Car Air Conditioning Refrigerant’s Explained

Car Air Conditioning Refrigerant’s Explained.

In the early days when Car Aircon was looked upon as a luxury extra, a CFC (chlorofluorocarbon) based refrigerant was used. Manufactures after around 1992 had to stop supplying vehicles with the R12 refrigerant, and this was to be replaced with a HFC (Hydrofluorocarbons) alternative, R134a, as its known in the trade. Often under the bonnet you will find a small sticker, indicating you have R134a refrigerant installed in you Car Aircon system. You may be aware that there are a variety of refrigerants out on the market these days, some inflammable, some flammable, but for obvious reasons these cannot be used on moving vehicles for safety reasons. Both, R12 & R134a refrigerants are inflammable. Although R12 is no longer fitted to new Cars, a drop in replacement or a retrofit kit can be installed, to convert the system over to R134a. The Vehicle Air Conditioning Company can undertake the whole process for you.

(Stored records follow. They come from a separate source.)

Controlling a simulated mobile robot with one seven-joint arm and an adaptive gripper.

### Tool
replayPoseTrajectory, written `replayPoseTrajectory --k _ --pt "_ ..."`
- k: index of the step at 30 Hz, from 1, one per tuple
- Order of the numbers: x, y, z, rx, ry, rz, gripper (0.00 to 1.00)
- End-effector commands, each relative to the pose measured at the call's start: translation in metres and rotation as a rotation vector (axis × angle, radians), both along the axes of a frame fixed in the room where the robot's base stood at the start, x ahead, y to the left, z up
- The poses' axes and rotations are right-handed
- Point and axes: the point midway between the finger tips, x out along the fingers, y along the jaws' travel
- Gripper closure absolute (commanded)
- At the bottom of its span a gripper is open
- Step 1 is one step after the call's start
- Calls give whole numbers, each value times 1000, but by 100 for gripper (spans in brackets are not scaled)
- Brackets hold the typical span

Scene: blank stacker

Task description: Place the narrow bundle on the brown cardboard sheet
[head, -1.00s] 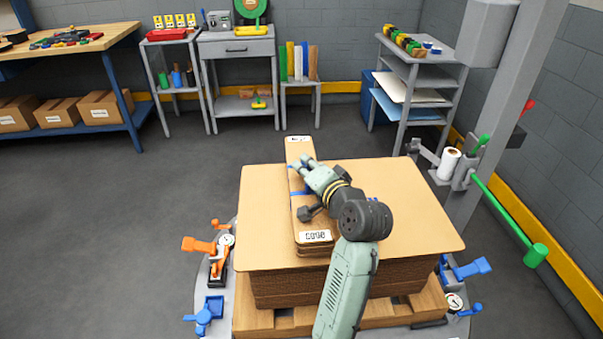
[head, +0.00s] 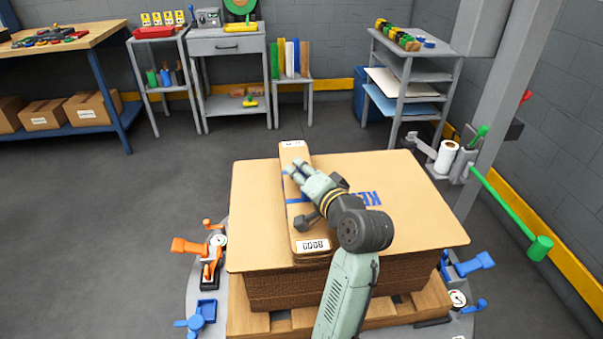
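The narrow bundle (head: 311,234) is a long, thin stack of brown card with a white label near each end and a blue band across it. It lies lengthwise over the left-middle part of the brown cardboard sheet (head: 402,222), its far end showing past the sheet's back edge. Whether it touches the sheet or hangs just above it, I cannot tell. The sheet covers a tall stack and bears blue lettering, partly hidden by my arm. My gripper (head: 289,168) is at the bundle's far half and seems shut on it; the finger contact is hard to see.
The stack stands on a wooden pallet (head: 260,323). Orange clamps (head: 188,245) stand at its left and blue clamps (head: 474,264) at its right. A grey post with a green bar (head: 506,210) rises at the right. Shelves and a workbench line the back; the floor at left is clear.

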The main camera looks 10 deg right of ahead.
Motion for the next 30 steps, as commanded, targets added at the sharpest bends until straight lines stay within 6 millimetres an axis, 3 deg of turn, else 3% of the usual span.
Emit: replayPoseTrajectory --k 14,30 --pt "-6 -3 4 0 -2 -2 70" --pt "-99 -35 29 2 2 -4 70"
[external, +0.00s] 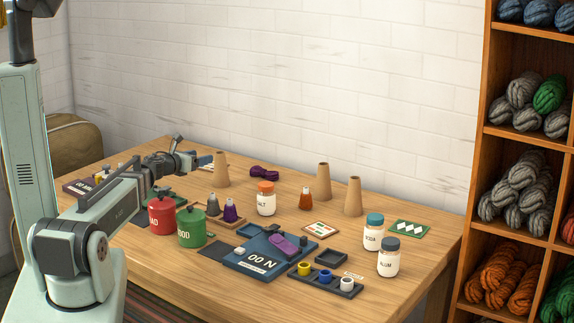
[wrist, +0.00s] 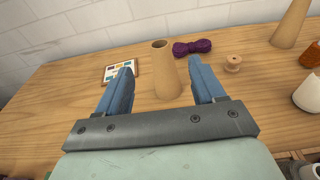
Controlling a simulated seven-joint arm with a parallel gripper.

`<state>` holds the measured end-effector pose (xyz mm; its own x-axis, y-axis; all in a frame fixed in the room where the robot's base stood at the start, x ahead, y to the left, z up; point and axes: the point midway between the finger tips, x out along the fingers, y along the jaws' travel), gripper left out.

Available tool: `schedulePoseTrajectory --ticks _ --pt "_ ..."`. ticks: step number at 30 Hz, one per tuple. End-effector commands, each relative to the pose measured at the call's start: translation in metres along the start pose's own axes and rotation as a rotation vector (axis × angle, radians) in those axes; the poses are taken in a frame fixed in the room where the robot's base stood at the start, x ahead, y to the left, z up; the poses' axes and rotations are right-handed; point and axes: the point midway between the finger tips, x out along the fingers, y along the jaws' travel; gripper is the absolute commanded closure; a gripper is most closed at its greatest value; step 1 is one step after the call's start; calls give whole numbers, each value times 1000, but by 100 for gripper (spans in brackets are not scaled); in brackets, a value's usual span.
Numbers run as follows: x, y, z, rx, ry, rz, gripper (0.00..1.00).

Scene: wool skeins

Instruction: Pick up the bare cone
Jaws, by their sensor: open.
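A bare tan cone (external: 221,170) stands upright toward the back left of the table. In the wrist view this cone (wrist: 166,76) shows between the two blue fingers, with its hollow top visible. My gripper (external: 198,161) is open, just left of the cone in the external view; in the wrist view my gripper (wrist: 161,66) has a finger on each side of it, with visible gaps. I cannot tell how far down the fingers reach. Two more bare tan cones, one left (external: 322,182) and one right (external: 353,197), stand farther right.
Red (external: 161,216) and green (external: 191,228) canisters and a salt jar (external: 266,200) stand nearer the front.

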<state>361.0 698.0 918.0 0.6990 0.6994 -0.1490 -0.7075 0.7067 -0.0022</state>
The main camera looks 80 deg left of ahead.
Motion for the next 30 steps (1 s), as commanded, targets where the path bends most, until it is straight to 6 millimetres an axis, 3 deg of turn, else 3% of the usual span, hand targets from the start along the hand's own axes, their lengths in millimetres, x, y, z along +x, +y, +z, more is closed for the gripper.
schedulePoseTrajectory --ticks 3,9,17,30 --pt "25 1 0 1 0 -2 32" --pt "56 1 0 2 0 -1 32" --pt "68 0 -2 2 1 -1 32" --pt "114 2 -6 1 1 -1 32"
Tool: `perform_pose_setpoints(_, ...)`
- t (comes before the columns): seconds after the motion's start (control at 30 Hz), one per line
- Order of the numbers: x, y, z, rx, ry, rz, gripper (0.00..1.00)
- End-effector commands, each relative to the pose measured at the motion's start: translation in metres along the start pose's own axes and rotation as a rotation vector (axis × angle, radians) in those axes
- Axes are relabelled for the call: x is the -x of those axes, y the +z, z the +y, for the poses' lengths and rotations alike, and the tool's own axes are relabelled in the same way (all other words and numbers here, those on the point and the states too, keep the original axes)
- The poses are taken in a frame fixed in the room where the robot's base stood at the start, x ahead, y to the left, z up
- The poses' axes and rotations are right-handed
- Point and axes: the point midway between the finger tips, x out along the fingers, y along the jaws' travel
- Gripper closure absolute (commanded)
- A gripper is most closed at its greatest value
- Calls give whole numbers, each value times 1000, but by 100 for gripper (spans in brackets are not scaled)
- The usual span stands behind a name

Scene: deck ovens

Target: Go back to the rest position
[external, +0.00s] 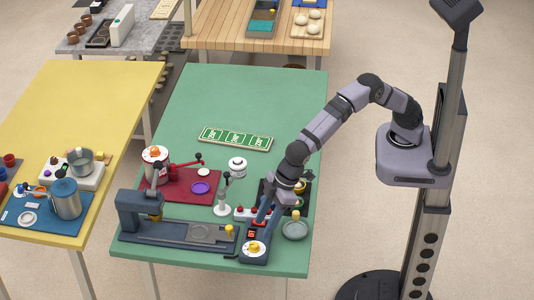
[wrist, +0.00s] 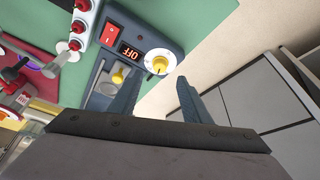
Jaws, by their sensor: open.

R134a Refrigerant is due to be phased out over the next few years, says the powers that be in the UK and Europe, even though R134a systems have become smaller containing less refrigerant, and using less fuel to run.

Europe originally decided that we use a refrigerant R744. (CO2 used as a refrigerant, at very high pressures). The technology as already been developed and tested, but problems where found especially with HGV’s. So alternatives were looked at, and a newly developed refrigerant R1234yf ticked all the boxes. This is to be introduced into new vehicles produced sometime 2012, and all new models must be fitted with the new R1234yf refrigerant by 2017.

Cars currently using R134a can continue, as there are no plans to make it illegal yet, but it is illegal already to use R134a on a vehicle designed for R1234yf.

Of course you may have already guessed R1234yf, will be more expensive than R134a.